■ **Requirements**
Set the listing down again exactly, please, apart from its pictures.

■ **Material**

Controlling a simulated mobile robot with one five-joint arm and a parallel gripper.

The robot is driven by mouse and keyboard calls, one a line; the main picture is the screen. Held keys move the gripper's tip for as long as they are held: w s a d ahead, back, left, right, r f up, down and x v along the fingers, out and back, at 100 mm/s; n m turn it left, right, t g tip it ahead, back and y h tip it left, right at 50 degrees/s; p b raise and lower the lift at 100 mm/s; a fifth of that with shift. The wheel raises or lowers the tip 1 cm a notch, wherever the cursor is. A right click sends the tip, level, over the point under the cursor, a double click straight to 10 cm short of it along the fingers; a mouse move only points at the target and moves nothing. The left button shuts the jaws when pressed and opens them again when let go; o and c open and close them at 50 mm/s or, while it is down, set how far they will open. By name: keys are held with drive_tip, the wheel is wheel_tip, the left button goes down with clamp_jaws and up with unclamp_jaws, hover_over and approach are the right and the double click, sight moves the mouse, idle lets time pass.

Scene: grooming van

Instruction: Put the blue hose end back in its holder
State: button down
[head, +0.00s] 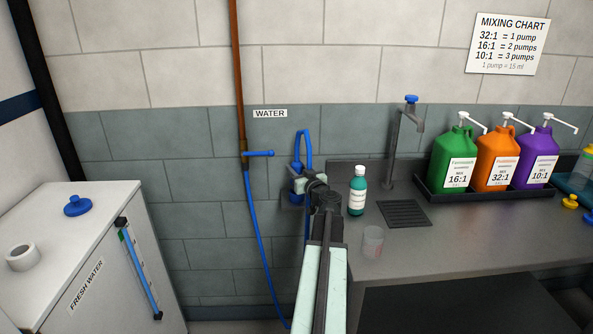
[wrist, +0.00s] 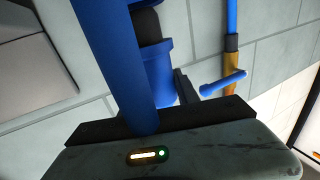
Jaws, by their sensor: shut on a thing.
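The blue hose (head: 304,134) arches up in a narrow loop in front of the grey tile wall. My gripper (head: 308,185) is shut on the blue hose end just under this loop, left of the counter. In the wrist view a thick blue tube (wrist: 105,50) runs down to my dark jaws (wrist: 160,125). Behind it shows a wider blue collar (wrist: 158,78) with a black piece (wrist: 148,24). A dark blue part (head: 296,198) shows low at the gripper's left; I cannot tell whether it is the holder. My gripper hides where the hose end meets the holder.
A copper pipe (head: 237,70) with a blue tap lever (head: 259,153) and hanging hose (head: 257,225) is on the left. A green bottle (head: 357,192), clear cup (head: 373,241) and steel tap (head: 394,150) stand right on the counter (head: 450,235). A white cabinet (head: 85,240) stands left.

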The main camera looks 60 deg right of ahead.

■ **Output for this task**
Controlling a simulated mobile robot with one five-joint arm and a parallel gripper.

The robot is driven by mouse and keyboard calls, one a line; the main picture is the screen. Held keys move the gripper's tip for as long as they are held: w s a d ahead, back, left, right, r f up, down and x v along the fingers, out and back, at 100 mm/s; n m turn it left, right, t g tip it ahead, back and y h tip it left, right at 50 degrees/s; p b raise and lower the lift at 100 mm/s; a fifth of that with shift. The wheel raises or lowers the tip 1 cm a notch, wherever the cursor is. A right click sends the tip, level, over the point under the cursor, a double click straight to 10 cm short of it along the fingers; a mouse move only points at the target and moves nothing. The left button shuts the jaws when pressed and opens them again when let go; o and c open and close them at 50 mm/s or, while it is down, set how far they will open. By name: keys are held with drive_tip, the wheel is wheel_tip, the left button goes down with clamp_jaws and up with unclamp_jaws, hover_over and approach are the right and the double click, sight moves the mouse, idle lets time pass.

Scene: grooming van

Instruction: Put the blue hose end back in its holder
State: button down
[head, +0.00s] 
[wrist, +0.00s] 
Jaws, by their sensor: shut on a thing.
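The blue hose (head: 304,134) arches up in a narrow loop in front of the grey tile wall. My gripper (head: 308,185) is shut on the blue hose end just under this loop, left of the counter. In the wrist view a thick blue tube (wrist: 105,50) runs down to my dark jaws (wrist: 160,125). Behind it shows a wider blue collar (wrist: 158,78) with a black piece (wrist: 148,24). A dark blue part (head: 296,198) shows low at the gripper's left; I cannot tell whether it is the holder. My gripper hides where the hose end meets the holder.
A copper pipe (head: 237,70) with a blue tap lever (head: 259,153) and hanging hose (head: 257,225) is on the left. A green bottle (head: 357,192), clear cup (head: 373,241) and steel tap (head: 394,150) stand right on the counter (head: 450,235). A white cabinet (head: 85,240) stands left.

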The main camera looks 60 deg right of ahead.

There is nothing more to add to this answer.